> [THE PROBLEM]
Give the number of lines in the records below that include "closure", and nothing more.

---------- SUPPLIED RECORDS ----------

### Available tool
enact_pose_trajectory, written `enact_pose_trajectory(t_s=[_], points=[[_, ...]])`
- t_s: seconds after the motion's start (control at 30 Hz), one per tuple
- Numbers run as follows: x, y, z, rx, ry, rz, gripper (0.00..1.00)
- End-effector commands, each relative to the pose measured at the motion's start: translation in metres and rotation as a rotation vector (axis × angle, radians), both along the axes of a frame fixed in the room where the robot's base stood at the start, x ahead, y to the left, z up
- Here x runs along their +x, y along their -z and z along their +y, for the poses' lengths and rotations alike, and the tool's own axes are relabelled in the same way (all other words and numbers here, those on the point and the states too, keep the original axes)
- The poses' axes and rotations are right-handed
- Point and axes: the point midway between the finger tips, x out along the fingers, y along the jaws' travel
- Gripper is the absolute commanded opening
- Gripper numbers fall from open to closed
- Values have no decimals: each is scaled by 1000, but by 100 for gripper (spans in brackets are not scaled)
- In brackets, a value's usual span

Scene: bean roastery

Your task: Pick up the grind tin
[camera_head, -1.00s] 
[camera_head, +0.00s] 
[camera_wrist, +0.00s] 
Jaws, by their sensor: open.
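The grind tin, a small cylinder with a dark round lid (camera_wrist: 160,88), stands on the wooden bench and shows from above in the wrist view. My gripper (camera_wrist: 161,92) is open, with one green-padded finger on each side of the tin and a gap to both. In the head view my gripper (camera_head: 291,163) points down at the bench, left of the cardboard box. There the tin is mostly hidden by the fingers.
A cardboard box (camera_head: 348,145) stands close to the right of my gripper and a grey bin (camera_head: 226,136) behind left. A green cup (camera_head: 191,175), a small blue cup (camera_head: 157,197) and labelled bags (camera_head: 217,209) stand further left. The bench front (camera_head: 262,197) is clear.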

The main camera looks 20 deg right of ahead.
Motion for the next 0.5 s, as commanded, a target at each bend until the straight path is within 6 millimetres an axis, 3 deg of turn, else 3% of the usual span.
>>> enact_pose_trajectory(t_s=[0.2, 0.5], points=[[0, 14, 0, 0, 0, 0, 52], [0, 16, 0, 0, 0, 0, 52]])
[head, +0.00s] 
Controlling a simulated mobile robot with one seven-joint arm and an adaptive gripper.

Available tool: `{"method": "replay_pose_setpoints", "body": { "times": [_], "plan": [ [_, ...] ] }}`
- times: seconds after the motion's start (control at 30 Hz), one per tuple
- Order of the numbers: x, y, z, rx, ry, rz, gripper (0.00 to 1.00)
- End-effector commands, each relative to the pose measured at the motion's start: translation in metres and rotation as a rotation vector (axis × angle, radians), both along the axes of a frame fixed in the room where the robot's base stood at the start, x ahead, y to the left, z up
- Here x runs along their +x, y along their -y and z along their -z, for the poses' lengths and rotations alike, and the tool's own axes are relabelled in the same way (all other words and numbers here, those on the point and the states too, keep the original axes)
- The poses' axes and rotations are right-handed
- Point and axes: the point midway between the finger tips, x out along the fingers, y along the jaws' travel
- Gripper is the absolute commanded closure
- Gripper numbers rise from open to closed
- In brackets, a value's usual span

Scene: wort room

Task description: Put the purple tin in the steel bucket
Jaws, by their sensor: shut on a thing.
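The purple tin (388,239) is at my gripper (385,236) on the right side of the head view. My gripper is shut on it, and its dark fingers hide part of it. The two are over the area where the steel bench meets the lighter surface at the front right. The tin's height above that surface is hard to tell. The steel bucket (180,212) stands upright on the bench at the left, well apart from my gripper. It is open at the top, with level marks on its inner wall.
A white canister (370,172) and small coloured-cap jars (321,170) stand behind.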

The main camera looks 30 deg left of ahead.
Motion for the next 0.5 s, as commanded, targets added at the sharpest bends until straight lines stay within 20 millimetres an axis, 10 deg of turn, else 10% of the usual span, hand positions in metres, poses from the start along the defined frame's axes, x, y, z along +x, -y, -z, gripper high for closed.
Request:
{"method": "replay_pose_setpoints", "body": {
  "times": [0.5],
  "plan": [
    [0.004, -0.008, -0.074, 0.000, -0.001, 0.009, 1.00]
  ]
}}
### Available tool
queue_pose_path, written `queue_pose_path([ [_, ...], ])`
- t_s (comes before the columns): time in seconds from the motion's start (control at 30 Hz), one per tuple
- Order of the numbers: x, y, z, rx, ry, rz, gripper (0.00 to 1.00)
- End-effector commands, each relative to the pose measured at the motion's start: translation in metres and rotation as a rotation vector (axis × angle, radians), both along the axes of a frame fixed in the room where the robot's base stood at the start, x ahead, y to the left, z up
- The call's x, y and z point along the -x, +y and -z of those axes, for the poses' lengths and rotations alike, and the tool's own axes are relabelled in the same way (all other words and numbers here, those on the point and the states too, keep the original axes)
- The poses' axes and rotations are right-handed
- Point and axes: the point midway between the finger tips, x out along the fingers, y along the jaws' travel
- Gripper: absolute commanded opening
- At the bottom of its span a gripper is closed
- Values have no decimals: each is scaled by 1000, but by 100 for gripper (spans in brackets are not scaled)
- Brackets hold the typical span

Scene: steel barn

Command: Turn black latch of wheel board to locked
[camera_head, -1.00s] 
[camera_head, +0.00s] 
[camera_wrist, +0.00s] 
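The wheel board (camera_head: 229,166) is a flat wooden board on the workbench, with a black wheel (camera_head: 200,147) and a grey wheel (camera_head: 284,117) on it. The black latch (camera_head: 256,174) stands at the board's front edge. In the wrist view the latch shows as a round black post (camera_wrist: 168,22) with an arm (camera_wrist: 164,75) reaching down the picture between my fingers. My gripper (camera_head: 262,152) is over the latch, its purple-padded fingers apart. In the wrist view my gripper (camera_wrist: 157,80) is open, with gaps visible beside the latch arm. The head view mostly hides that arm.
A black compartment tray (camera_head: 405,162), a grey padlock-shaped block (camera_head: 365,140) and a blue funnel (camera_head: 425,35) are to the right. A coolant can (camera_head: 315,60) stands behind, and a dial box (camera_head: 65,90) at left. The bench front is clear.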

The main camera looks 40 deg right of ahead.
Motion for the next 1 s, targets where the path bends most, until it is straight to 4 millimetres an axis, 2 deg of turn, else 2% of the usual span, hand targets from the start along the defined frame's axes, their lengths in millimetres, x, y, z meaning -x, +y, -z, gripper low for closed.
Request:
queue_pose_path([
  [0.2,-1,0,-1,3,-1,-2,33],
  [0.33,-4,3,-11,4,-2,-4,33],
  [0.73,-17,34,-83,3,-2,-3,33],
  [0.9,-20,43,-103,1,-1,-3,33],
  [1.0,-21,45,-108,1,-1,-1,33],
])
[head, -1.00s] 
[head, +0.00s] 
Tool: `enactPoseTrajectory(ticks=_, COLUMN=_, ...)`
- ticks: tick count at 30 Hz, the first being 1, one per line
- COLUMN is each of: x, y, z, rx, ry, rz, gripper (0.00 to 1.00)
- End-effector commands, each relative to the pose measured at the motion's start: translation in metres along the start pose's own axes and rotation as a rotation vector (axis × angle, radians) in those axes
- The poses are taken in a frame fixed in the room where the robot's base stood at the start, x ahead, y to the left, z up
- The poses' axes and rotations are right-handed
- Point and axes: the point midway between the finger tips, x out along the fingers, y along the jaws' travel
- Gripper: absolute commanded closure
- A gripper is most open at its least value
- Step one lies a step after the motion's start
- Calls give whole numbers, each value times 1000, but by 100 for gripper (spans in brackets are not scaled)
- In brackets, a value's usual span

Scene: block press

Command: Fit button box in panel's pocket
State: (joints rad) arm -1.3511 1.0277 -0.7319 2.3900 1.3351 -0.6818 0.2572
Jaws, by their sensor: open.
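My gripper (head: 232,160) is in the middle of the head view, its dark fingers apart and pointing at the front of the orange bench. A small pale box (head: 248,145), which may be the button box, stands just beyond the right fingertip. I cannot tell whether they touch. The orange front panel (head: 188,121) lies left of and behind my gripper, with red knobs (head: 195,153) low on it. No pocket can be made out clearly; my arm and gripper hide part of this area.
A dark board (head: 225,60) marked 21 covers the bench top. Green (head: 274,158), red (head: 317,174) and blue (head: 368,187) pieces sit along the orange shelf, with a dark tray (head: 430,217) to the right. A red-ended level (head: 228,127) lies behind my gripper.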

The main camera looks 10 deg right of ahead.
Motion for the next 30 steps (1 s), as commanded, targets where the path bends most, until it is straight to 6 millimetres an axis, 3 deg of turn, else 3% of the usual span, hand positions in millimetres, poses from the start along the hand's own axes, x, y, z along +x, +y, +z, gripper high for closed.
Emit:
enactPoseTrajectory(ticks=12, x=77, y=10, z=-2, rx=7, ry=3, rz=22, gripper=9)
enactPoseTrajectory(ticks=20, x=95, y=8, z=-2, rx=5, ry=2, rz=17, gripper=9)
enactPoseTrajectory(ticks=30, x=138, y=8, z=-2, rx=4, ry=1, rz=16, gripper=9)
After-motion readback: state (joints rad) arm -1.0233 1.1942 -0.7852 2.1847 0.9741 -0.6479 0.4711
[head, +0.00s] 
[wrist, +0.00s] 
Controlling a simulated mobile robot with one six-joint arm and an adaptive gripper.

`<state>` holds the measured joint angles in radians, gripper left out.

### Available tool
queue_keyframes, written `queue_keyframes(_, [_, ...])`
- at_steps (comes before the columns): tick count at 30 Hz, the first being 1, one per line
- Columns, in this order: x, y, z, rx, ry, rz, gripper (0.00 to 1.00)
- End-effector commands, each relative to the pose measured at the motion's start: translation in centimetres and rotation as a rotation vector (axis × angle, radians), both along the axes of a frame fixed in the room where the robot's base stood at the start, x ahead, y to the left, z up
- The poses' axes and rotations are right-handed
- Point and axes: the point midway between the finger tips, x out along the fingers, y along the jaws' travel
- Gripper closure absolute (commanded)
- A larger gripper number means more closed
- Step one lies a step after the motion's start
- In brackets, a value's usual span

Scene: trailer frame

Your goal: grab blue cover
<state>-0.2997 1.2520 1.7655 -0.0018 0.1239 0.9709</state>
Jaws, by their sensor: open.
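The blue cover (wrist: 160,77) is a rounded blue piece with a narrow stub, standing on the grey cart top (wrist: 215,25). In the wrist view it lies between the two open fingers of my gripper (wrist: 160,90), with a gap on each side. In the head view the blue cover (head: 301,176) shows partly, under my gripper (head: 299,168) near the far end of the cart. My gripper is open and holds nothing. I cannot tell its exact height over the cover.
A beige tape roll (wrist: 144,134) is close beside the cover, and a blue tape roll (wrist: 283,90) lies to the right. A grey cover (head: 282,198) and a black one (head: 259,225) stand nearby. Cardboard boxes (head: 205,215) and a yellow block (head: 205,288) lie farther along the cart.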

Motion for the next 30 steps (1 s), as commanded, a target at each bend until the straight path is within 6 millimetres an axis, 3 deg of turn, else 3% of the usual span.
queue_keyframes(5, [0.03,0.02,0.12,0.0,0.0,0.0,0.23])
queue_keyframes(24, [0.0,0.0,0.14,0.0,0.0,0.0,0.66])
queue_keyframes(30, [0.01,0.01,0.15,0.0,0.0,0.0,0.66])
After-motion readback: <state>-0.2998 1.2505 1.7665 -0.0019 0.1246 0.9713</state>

----------

> [ANSWER FOR THIS EXERCISE]
3